Confused Prospects Almost Never Buy

SenseiSteve

HD Moderator
Staff member
I've learned to never say never. :D

Have you ever heard the term - “Sell the Sizzle, not the Steak”? Buying means making a decision, and that decision making process begins with a need to ease some pain, then logically progresses (in person) through stages of talking, thinking and actions toward closing the sale.

Online though, there are no body clues – no sales representative to nod their head up and down, looking for a yes response, cueing the prospect to follow suit. Online, compelling landing & checkout pages are vital to your success.

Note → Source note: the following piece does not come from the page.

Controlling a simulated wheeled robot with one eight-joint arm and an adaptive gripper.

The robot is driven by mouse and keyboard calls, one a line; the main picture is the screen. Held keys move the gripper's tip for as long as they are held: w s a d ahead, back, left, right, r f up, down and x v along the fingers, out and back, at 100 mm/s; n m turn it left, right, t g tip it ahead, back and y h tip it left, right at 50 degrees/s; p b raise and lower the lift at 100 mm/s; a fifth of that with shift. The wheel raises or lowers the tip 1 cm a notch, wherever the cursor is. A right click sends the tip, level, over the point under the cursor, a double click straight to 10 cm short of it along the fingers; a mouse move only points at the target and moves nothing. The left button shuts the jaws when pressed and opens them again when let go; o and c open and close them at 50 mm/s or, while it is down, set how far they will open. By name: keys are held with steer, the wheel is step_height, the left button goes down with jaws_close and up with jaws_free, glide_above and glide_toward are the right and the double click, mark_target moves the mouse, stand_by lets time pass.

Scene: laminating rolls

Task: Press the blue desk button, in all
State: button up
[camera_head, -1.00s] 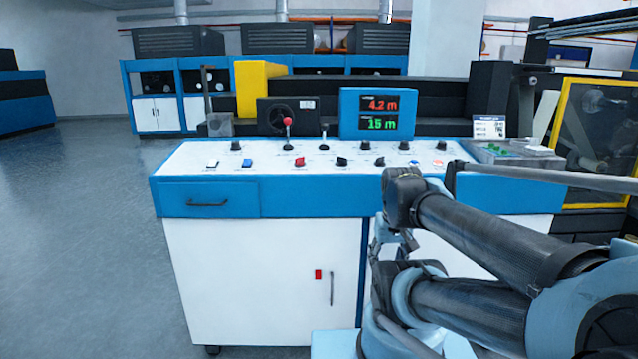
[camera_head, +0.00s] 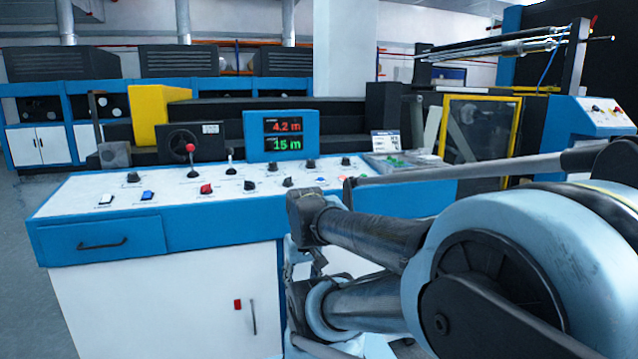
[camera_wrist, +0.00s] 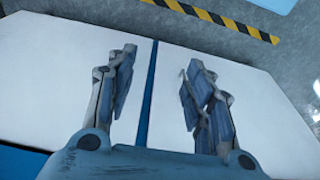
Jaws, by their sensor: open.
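The blue desk button (camera_head: 147,196) is a small blue rocker on the white top of the control desk (camera_head: 75,197), near its front edge. It sits between a white button (camera_head: 106,199) and a red one (camera_head: 207,189). My gripper (camera_wrist: 160,75) is open and empty in the wrist view, its two fingers apart in front of white panels with a blue strip between them. In the head view my arm reaches in from the right, in front of the desk's right part, well right of the blue button. The blue button does not show in the wrist view.
A yellow-framed machine (camera_head: 478,140) is at the right. Yellow-black floor tape (camera_wrist: 225,20) shows in the wrist view.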

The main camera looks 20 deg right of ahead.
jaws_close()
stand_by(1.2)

Buying anything is an emotional process – for some much more so than others, like me. Using the five senses of sight, hearing, taste, touch and smell to evoke an emotion (tied to your offer) helps reinforce your solution in the eyes of your prospect.

Closing the sale – isn’t simply a yes or a no. It’s a logical progression from a search query to the point “Add to Cart. “ The term, “Always Be Closing,” applies to each and every page the prospect touches until the order is completed, and really should continue beyond that, with either a survey or recommendations for other products and services based on what they just purchased.

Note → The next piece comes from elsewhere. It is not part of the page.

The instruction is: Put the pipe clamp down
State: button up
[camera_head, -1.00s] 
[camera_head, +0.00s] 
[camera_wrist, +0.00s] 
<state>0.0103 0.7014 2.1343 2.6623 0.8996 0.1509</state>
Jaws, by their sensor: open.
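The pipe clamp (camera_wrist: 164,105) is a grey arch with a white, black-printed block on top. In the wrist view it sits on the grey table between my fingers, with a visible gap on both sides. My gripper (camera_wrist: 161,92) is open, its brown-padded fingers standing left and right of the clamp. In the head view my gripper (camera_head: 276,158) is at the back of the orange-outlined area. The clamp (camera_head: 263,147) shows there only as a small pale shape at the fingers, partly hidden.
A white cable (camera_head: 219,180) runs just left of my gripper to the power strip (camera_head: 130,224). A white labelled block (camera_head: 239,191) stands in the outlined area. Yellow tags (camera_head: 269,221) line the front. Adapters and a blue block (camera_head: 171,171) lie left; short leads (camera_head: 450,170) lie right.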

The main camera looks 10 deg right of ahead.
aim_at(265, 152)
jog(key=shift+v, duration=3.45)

Giving your prospect too many choices – or making the navigation from Point “Search” to Point “Buy’ difficult, is just as bad.
 
Navigation is probably the biggest killer that I've seen. Between navigation on the websites and then the checkout navigation (or worse, not being able to find the checkout button). I've been to a number of sites that have made just the checkout process alone so complicated that I've left the site and purchased the same product elsewhere.

The nice thing about the web (and also most merchants downfall) is that there's many companies selling the same type of product online. If you don't wow them on your site and compel them to buy, then they will go elsewhere.

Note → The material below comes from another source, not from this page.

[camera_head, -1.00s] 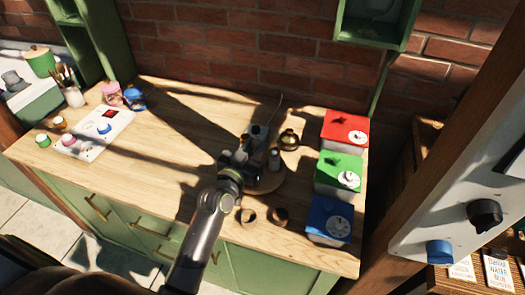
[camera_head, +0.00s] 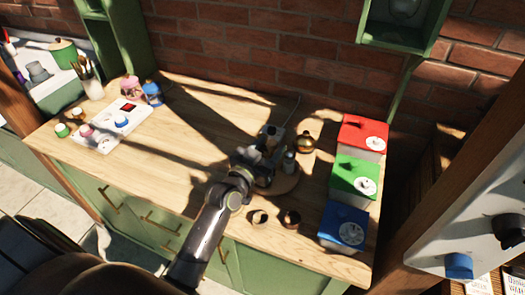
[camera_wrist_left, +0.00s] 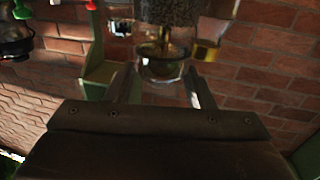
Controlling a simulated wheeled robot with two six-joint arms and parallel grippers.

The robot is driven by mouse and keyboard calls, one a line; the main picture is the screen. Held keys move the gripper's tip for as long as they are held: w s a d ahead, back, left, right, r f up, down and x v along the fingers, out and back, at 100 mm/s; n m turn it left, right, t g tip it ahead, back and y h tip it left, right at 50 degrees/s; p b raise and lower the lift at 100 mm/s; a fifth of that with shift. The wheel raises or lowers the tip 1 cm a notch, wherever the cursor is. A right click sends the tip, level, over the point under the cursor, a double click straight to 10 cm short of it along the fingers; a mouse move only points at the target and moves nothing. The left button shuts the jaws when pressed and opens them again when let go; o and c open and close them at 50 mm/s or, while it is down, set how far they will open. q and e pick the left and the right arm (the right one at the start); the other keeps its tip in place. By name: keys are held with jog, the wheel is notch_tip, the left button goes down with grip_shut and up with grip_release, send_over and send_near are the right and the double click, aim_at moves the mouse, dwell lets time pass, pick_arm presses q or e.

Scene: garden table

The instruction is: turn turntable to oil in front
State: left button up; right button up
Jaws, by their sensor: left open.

Too many choices is probably the biggest failure in many of the places I've visited.
 
Checkout navigation is huge. Shopping cart abandonment has reached 75%, with over 40% saying the checkout process was too long and over 25% saying the process was too confusing.

This can vary depending on who is running the survey, but those numbers are reflected on a huge number of sites doing a search query of "shopping cart abandonment percentages."
 
Navigation is probably the biggest killer that I've seen. Between navigation on the websites and then the checkout navigation (or worse, not being able to find the checkout button). I've been to a number of sites that have made just the checkout process alone so complicated that I've left the site and purchased the same product elsewhere.

The nice thing about the web (and also most merchants downfall) is that there's many companies selling the same type of product online. If you don't wow them on your site and compel them to buy, then they will go elsewhere.

Too many choices is probably the biggest failure in many of the places I've visited.


Must agree, if I can't find it in seconds, then catch you later I ain't bothering!

I even once had to chase a company myself, to actually buy something, I am sure it works the other way :crash:
 
I was recently helping a friend with his hosting site, and he had a text ad across the top for a shared hosting special.
Problem was, there was no links from his homepage to his shared hosting page! (He specialized in leasing servers so shared was not his priority.) Took me 4 minutes to track it down.